● WHAT NEEDS TO BE DONE: List all lines in the material below that contain "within".

::::::::::

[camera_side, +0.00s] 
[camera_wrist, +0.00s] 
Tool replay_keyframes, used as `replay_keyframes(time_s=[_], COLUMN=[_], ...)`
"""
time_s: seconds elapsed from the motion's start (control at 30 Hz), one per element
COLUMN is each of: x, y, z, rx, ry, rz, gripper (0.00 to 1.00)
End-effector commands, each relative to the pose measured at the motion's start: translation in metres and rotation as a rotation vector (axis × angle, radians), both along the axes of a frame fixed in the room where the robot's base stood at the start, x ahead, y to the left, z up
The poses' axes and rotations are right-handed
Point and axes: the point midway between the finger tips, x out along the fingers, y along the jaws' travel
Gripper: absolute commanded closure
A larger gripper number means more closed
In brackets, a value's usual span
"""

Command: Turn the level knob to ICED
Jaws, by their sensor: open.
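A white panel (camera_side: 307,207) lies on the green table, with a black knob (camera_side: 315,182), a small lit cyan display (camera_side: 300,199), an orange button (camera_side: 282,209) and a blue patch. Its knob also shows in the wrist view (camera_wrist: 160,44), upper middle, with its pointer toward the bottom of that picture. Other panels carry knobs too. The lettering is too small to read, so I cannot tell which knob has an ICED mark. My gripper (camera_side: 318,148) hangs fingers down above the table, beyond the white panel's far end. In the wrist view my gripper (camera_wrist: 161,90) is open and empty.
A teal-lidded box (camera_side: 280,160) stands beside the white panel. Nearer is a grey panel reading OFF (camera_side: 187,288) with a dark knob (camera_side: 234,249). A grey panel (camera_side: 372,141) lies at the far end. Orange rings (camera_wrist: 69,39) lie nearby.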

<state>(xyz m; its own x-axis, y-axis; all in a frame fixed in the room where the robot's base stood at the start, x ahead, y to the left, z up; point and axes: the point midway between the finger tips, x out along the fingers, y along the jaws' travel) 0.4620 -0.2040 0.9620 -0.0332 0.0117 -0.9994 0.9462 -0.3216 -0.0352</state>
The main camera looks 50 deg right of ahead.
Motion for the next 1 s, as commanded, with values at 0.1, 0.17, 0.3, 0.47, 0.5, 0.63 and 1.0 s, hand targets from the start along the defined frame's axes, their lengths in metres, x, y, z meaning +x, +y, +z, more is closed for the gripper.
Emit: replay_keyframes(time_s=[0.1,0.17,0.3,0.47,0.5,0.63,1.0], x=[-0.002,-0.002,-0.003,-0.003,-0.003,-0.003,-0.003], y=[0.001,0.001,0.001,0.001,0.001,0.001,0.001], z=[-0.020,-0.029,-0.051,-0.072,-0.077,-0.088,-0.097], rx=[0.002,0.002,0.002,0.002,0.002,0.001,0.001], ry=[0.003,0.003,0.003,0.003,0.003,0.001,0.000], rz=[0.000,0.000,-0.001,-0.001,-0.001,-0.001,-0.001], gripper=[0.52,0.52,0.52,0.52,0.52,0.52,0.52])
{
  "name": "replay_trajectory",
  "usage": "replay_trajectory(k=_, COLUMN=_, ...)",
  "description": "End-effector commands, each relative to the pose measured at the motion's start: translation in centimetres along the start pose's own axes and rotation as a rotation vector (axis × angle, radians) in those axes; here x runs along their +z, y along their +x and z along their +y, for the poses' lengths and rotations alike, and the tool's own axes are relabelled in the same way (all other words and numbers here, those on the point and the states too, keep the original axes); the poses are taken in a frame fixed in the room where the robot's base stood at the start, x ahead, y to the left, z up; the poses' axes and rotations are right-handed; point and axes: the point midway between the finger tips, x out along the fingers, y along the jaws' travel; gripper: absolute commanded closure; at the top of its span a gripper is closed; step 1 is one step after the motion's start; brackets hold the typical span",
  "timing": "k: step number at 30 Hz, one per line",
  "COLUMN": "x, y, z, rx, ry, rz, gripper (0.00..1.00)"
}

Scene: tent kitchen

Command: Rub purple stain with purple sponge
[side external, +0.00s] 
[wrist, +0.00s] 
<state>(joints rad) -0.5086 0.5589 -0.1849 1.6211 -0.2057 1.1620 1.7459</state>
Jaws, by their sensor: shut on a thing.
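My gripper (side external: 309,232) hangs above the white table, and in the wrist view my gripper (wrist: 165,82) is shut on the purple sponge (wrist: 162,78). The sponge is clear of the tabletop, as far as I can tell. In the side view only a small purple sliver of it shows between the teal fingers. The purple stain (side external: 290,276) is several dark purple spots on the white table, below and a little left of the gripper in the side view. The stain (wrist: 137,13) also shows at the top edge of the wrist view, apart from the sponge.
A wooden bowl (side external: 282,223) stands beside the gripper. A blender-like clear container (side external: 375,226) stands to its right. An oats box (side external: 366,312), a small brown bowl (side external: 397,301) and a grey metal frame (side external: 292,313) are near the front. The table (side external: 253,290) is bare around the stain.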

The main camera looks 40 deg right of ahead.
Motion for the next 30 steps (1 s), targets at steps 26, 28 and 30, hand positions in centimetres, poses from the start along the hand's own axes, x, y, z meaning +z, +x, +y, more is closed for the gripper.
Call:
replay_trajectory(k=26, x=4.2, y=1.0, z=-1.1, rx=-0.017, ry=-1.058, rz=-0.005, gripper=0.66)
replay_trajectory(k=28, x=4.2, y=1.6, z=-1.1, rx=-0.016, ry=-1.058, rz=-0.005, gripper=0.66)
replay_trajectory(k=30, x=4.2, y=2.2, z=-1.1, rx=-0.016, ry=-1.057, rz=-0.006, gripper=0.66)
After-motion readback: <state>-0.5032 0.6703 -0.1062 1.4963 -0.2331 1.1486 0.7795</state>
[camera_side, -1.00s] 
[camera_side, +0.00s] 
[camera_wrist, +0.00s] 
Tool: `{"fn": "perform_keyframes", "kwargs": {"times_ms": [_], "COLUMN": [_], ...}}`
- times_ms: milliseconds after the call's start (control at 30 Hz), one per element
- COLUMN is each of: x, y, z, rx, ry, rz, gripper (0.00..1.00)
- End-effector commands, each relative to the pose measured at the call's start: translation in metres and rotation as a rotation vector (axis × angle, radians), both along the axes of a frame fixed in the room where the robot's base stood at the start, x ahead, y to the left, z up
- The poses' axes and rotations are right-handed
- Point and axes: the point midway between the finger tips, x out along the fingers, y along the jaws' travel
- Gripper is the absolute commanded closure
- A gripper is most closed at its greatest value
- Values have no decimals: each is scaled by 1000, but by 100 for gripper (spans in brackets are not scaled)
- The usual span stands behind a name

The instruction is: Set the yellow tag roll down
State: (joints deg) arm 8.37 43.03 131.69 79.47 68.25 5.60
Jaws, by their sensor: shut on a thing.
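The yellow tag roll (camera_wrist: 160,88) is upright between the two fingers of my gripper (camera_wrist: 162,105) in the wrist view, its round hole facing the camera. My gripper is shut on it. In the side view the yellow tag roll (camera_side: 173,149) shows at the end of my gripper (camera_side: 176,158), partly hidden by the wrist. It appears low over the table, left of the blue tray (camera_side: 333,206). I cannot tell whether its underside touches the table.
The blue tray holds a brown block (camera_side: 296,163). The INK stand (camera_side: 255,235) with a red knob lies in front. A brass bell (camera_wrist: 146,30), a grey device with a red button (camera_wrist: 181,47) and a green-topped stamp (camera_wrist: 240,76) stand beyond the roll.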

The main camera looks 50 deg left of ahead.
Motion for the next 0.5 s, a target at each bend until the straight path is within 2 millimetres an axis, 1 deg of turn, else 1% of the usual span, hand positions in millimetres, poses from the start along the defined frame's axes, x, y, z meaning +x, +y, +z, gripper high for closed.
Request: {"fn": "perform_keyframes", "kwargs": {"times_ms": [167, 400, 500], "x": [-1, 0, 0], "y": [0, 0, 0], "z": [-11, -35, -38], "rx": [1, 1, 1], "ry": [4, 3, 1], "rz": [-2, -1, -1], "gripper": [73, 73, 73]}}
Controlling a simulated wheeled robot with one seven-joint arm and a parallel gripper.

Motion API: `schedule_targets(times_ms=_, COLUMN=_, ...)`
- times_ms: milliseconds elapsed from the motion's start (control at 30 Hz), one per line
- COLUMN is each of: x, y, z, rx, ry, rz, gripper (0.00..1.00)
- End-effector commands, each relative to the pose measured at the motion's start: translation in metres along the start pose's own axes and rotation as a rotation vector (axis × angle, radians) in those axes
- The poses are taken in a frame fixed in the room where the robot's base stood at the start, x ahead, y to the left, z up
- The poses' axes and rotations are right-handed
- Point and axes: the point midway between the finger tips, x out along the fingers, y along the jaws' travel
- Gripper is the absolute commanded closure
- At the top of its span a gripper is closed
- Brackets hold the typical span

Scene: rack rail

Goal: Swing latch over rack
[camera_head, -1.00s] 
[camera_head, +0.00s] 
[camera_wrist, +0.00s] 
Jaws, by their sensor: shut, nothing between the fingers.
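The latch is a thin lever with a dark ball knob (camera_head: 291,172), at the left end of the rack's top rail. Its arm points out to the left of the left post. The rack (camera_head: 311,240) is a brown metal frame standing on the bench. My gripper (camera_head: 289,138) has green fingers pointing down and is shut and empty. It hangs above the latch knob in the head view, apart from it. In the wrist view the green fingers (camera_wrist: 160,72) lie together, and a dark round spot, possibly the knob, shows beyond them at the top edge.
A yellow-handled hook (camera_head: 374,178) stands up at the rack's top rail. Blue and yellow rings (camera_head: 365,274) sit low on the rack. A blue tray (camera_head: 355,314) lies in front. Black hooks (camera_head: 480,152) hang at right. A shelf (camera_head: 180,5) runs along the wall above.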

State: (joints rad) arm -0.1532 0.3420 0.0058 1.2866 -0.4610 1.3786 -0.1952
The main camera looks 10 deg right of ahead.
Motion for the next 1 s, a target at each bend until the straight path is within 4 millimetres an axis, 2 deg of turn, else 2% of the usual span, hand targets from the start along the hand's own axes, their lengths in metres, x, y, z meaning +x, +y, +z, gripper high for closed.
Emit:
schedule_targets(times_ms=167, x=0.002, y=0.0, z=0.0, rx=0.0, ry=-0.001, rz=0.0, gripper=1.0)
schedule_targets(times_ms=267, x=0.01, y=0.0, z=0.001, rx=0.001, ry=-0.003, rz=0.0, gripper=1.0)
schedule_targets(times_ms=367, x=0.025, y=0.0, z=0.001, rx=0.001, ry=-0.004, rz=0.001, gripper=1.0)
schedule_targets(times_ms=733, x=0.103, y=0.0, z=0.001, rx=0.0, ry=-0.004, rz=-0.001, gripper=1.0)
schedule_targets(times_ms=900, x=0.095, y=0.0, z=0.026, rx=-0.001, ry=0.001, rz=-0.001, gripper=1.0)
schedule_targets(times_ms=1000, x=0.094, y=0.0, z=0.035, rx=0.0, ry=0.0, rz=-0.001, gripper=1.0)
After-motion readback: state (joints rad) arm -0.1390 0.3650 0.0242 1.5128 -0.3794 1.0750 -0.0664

::::::::::

● SOLUTION TO THIS EXERCISE:
Motion for the next 0.5 s, a target at each bend until the straight path is within 2 millimetres an axis, 1 deg of turn, else 1% of the usual span, hand positions in millimetres, poses from the start along the defined frame's axes, x, y, z meaning +x, +y, +z, gripper high for closed.
Motion for the next 1 s, a target at each bend until the straight path is within 4 millimetres an axis, 2 deg of turn, else 2% of the usual span, hand targets from the start along the hand's own axes, their lengths in metres, x, y, z meaning +x, +y, +z, gripper high for closed.

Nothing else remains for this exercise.